The Trekkers kept the Matabele assault at bay for six hours from 10 in the morning to 4 in the afternoon. Only when one third of the Matabele lay dead, did the enemy break off the assault. Inside the laager of 35 men of fighting age, Bronkhorst’s son, Adolf, lay dead. Unfortunately a number of men of mixed blood, along with a youth named Christian Harmse, were murdered outside the laager, having gone to fetch firewood.

Meanwhile another division of the Matabele army had gone up along the Vaal River, had surprised the encampment of the Liebenbergs, and had killed every man and woman. This included Schoolmaster McDonald, beyond the other twenty-four people. All children were killed, except three who were taken as a “prize for the king”— two girls and a boy.

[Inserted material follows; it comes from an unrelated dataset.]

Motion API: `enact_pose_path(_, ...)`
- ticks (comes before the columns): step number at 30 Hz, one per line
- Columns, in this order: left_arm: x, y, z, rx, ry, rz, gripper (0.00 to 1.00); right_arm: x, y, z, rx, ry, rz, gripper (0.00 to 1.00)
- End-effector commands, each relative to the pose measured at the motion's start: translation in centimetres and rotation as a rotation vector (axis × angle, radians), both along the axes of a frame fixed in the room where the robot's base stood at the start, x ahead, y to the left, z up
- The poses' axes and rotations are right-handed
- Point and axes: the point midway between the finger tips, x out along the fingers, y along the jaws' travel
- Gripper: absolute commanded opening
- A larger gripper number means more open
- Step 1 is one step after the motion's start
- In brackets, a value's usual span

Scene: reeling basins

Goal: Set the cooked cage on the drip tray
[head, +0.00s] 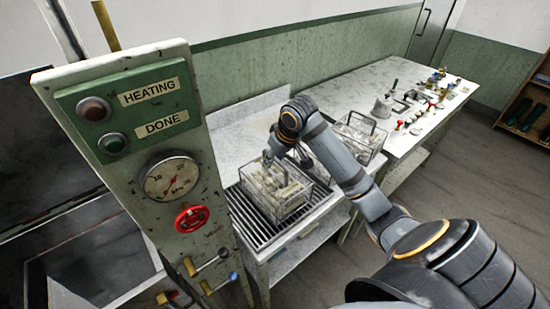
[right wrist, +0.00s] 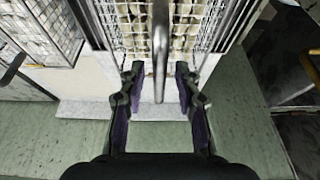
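A wire cage (head: 277,192) of pale lumps is at the drip tray, upright, and looks to rest on its slats; exact contact is hard to tell. The drip tray (head: 248,226) is a dark slatted grate in a pale bench. My right gripper (head: 280,156) is at the top of this cage. In the right wrist view its fingers (right wrist: 159,84) stand apart on both sides of the cage's metal handle (right wrist: 160,40), with a gap on each side. The cage's mesh (right wrist: 132,22) shows beyond them. My left gripper is not in view.
A second wire cage (head: 360,133) stands to the right, behind my right arm. A long table (head: 350,86) beyond holds small tools and fittings. A control panel (head: 135,125) with lamps, a gauge (head: 171,178) and a red valve wheel (head: 191,218) stands at left.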

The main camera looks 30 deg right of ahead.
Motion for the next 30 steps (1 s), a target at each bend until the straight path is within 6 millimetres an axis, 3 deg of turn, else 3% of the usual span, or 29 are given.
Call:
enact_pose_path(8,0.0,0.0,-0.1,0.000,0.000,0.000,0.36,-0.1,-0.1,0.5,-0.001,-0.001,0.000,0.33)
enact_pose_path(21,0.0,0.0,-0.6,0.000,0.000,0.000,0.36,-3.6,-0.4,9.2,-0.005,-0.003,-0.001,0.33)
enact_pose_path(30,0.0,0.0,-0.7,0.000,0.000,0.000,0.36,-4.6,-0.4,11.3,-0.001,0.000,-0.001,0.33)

All of the Trekkers near the Vaal River then consolidated under Hendrik Potgieter and Charl Celliers and drew up a laager at a hill near the present town of Heilbron. It would subsequently come to be known as Vegkop (Fight/Battle Hill).

♦ The Battle of Vegkop

On 29 October 1836, the Vegkop laager had 33 male trekkers and 7 boys who could handle a gun. However, every man typically had two guns and their wives and helpers knew how to cast lead balls and slugs. Most importantly, they knew how to rapidly reload the guns, which was not a simple task. We now turn to Bronkhorst and Charl Celliers for what happened next.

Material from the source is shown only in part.